Overall, BTU put volume ran at five times expected volumes yesterday. Looking at data from Trade-Alert, it looks like one trader rolled down her bearish bet. Specifically, it appears she sold to close 20,440 January 2016 2-strike puts for 75 cents apiece, and then bought to open 32,704 January 2016 1.50-strike puts for 44 cents apiece. Simply stated, this trader is expecting BTU to slide below $1.50 by January 2016 options expiration.
Looking back, it's actually been call buying that's been popular among the equity's option traders. During the past 10 weeks at the International Securities Exchange (ISE), Chicago Board Options Exchange (CBOE), and NASDAQ OMX PHLX (PHLX), BTU has posted a call/put volume ratio of 3.59 -- higher than four-fifths of readings from the past year.
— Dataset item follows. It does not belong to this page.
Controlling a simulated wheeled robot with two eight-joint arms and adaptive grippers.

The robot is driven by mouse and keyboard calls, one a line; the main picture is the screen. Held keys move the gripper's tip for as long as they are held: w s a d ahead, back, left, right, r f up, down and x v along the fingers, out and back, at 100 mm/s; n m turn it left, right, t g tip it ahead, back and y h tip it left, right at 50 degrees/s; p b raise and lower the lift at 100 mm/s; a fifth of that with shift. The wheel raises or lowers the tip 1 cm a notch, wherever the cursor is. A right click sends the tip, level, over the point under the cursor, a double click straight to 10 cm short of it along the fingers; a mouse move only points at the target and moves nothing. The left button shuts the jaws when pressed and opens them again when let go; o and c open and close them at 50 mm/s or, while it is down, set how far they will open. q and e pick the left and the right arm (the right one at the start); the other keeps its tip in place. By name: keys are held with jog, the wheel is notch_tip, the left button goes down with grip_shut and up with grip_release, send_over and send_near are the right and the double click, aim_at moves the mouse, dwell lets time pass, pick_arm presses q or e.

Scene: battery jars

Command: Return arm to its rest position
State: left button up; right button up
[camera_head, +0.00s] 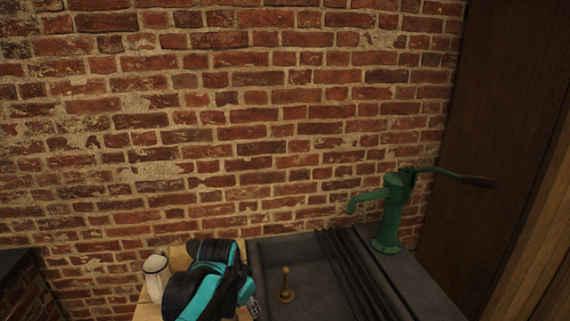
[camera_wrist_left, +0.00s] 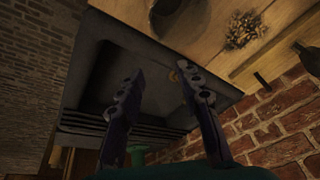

But pump the brakes. There's a good chance some of this activity is the work of short sellers hedging their bearish bets against any upside. In fact, close to one-third of the stock's float is controlled by short sellers, accounting for nearly a week's worth of trading, at normal daily volumes.
Even with Peabody Energy Corporation's (NYSE:BTU) miserable performance on the charts, six brokerage firms have maintained "buy" or better opinions. Even more startlingly, the shares' average 12-month price target stands at $6.85 -- almost four times BTU's current price of $1.77. It wouldn't be the least bit surprising to see a round of bearish notes hurt the stock in the near future. And wouldn't you know it, Deutsche Bank just this morning lowered BTU's rating to "sell" from "hold," and its price target to $1.30 from $6 -- as the firm also did to a number of commodities stocks.